Sombre journey
Giannandrea Poesio
One of a Kind Nederlands Dans Theater 1, Sadler’s Wells Theatre Inspired by Ashton Royal Ballet, Linbury Studio Theatre Performance-makers like to experiment with creative modes and ideas. It is a natural urge in a world in which ‘new’ is synonymous with survival. Jiri Kylián’s quest for the new started a few years ago and it has led him through all sorts of processes with different degrees of success. Despite its title, his new work, One of a Kind, stands out as a consolidation of those processes. Most signature traits of his early and internationally acclaimed creations have disappeared. The use of powerful ensembles filling the stage with continuous movement has thus been replaced by a minimalist approach. Bodies are often isolated, occupying limited spaces with their movements. And, although there is still an unmistakably Kyliánesque dynamic flow, this, too, appears to have undergone some radical rethinking, for it is provocatively fragmented.
Indeed, such a drastic refutation of longestablished canons is the chief ingredient of One of a Kind.
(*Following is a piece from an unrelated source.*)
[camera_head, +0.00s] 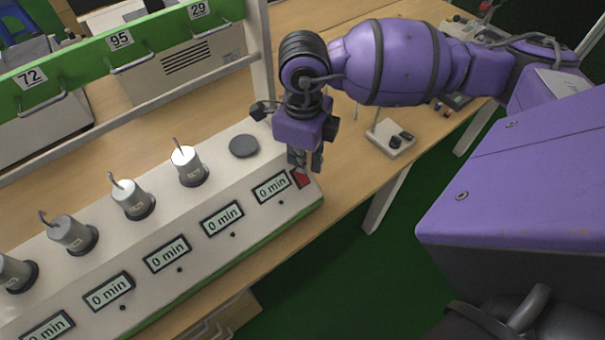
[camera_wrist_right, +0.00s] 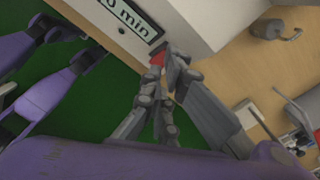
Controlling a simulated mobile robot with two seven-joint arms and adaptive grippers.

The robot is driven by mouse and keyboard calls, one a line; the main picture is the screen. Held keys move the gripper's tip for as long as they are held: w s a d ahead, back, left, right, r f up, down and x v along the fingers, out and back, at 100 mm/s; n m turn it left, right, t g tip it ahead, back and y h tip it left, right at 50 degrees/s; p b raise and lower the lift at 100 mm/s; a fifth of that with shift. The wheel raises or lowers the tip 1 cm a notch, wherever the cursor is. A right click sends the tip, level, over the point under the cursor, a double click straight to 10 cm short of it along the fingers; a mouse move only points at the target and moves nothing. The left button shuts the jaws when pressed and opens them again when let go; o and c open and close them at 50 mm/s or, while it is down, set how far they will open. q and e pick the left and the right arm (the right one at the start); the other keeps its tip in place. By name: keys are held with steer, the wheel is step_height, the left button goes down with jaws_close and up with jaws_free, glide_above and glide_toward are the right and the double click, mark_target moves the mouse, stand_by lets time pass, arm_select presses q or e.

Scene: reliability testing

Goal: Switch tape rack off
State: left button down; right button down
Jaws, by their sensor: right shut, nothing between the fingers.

Still, this sombre journey into a psychological maze fails to take off, for it indulges in performing modes that have long passed their sell-by date. Both the limitations imposed by quirky sets (by Atsushi Kitagawara) and the interaction of the dancers with suspended geometric forms and lighting (by Michael Simon) are trite and old hat. Similarly, the repeated choreographic challenges to the classical vocabulary and the use of a score (by Brett Dean) that swings between original passages and a collage of different authors are barely a novelty. Only the superb talent of Nederlands Dans Theater 1’s dancers makes the three short acts acceptable, even though they, too, fall victim to a dated context.
Meanwhile, the Royal Ballet has concluded its centenary celebrations of Frederick Ashton with an evening of new choreography. The Inspired by Ashton programme opened with a refined neoclassical piece, Memento, by the former Royal Ballet principal Anthony Dowson. The influences that informed his artistic vision came across clearly in this plotless dance, set to piano music by Rachmaninov. Without slipping into a regurgitation of Ashtonian formulae, Memento is a modern-day tribute to the classicism in which Ashton firmly believed, finding its apex in the central duet, beautifully performed by Deirdre Chapman and Martin Harvey.
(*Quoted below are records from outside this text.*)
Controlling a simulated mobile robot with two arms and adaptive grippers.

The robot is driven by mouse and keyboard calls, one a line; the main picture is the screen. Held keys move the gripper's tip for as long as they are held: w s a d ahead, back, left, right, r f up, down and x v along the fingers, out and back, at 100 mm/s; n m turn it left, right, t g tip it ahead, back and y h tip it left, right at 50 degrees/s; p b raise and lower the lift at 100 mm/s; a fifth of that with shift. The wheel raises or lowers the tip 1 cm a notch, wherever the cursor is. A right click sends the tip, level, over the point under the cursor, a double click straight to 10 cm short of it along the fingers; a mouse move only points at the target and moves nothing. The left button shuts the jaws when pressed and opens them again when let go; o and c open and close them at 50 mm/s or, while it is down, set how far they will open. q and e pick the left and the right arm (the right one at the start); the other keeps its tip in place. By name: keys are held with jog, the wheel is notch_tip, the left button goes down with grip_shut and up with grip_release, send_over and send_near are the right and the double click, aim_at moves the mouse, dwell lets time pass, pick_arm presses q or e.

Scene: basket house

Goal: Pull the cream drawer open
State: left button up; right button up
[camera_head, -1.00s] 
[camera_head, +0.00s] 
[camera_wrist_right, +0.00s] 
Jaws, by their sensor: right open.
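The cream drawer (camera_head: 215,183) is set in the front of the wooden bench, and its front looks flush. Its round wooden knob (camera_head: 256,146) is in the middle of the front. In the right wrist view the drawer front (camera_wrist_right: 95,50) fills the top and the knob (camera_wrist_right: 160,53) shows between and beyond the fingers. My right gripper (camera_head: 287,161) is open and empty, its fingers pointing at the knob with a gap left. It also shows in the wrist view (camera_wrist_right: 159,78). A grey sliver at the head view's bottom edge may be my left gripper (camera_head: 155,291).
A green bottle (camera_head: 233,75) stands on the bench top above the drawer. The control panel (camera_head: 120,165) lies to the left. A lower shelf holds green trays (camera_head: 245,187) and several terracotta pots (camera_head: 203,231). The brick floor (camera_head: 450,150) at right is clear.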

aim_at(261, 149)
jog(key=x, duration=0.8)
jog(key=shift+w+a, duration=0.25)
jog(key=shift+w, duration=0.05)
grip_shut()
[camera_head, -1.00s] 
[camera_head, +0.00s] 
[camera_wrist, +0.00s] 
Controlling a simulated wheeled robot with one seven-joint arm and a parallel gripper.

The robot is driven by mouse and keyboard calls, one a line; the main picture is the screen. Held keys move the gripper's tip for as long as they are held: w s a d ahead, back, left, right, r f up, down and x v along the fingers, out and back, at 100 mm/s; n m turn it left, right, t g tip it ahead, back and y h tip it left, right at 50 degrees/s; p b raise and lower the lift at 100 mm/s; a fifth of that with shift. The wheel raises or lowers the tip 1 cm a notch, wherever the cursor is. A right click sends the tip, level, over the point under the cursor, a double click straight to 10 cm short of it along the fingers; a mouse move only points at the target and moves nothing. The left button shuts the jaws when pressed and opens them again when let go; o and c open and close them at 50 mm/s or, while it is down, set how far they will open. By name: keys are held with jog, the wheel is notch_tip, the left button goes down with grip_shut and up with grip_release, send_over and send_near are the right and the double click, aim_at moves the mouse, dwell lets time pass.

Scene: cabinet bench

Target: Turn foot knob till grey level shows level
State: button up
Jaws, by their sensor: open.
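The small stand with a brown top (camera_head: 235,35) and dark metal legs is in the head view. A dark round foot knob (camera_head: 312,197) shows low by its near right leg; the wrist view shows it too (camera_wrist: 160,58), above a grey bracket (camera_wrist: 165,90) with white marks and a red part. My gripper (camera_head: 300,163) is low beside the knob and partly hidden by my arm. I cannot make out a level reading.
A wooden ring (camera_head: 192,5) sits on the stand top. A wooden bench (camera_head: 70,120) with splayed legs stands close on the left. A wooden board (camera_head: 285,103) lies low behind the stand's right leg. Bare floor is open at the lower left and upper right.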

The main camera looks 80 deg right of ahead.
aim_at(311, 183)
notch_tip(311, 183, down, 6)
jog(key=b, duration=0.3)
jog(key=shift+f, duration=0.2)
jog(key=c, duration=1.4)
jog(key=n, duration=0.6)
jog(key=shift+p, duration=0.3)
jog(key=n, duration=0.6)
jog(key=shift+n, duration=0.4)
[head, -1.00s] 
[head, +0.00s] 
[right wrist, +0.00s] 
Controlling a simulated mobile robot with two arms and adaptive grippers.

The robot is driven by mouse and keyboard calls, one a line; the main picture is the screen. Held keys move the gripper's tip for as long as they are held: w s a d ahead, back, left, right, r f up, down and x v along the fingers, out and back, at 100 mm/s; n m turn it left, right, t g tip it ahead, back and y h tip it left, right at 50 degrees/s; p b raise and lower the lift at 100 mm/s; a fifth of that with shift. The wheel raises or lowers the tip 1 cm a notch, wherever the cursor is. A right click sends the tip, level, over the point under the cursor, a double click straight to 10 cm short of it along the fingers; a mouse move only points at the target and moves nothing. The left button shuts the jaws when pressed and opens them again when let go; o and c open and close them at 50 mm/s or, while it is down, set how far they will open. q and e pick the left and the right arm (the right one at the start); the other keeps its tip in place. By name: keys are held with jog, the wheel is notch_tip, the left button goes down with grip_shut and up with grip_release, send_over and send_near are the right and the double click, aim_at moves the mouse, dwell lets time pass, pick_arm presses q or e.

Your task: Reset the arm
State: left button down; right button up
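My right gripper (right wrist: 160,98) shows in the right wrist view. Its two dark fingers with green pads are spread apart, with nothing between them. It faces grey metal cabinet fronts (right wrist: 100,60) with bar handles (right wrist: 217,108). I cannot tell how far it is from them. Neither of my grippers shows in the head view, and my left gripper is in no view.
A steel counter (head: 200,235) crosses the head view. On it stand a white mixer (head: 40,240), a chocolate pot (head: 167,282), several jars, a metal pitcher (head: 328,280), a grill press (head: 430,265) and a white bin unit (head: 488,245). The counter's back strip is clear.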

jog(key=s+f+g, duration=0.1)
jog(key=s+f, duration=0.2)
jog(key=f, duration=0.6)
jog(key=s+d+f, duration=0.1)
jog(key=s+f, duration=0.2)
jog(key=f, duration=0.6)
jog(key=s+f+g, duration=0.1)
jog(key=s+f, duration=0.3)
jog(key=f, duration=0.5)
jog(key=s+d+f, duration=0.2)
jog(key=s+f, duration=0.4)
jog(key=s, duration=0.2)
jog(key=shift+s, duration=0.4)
Dawson’s neo-classical mood was a vivid, though pleasant, contrast to Kim Brandstrup’s Two Footnotes to Ashton. In the first ‘footnote’, the pastoral mood created by one of Gluck’s most serene arias is a humorous counterpoint to the relentless prodding and gentle taunting that a splendid Alina Cojocaru inflicts on an equally unique Johan Kobborg. The ingenious movement ideas develop from the responses of one body to the other, in a fluid and slightly perverse erotic game.
The second ‘footnote’, a solo for the superb Zenaida Yanowsky, focused on a dark exploration of solitude and loss, inspired by a photograph of a seated Margot Fonteyn in Salut d’Amour.
Choreographic classicism came back at the beginning of the second part with Peter Quanz’s Fantasy. Set to Schubert’s haunting Fantasy in F minor, the ballet is a curious mixture of drama and plotless dancing. Central to it is the romantic angst experienced by two lovers and their respective partners, but it is a drama that never develops or fully takes off. The presence of a superfluous corps de ballet detracts from the drama, while the use of naïve movements and acting turns the protagonists, Christina Elida Salerno, Gary Avis and Valeri Hristov, into lifeless stock characters.
In line with the first part’s pattern, Quanz’s work was followed by Wayne McGregor’s contrasting Engram, which relies on the vibrant combination of a sanguine duet for Cojocaru and Federico Bonelli, and some hypnotising, dance-less and extremely fast-paced projections of Ashton-related photographs. Although the projection goes on for slightly too long, its effect is immediate and provocative. After all, those photographs are the sole fragments of memory and primary sources any young artist can refer to when researching Ashton.
The rather curious evening concluded with Will Tuckett’s acclaimed Mr BearSquash-You-All-Flat, set to a score by Constant Lambert, one of Ashton’s closest friends. Whether this sparkling creation was an ideal conclusion or not, it is difficult to say. Some begrudged the lack of more apparent links to the Ashton legacy, while some others — myself included liked the way each dance-maker steered away from what would have been an unbearable set of choreographic, dramatic and musical quotations. Indeed, the title of the programme is an ambiguous one, and some explanation on how to interpret ‘inspired’ would have been most welcome.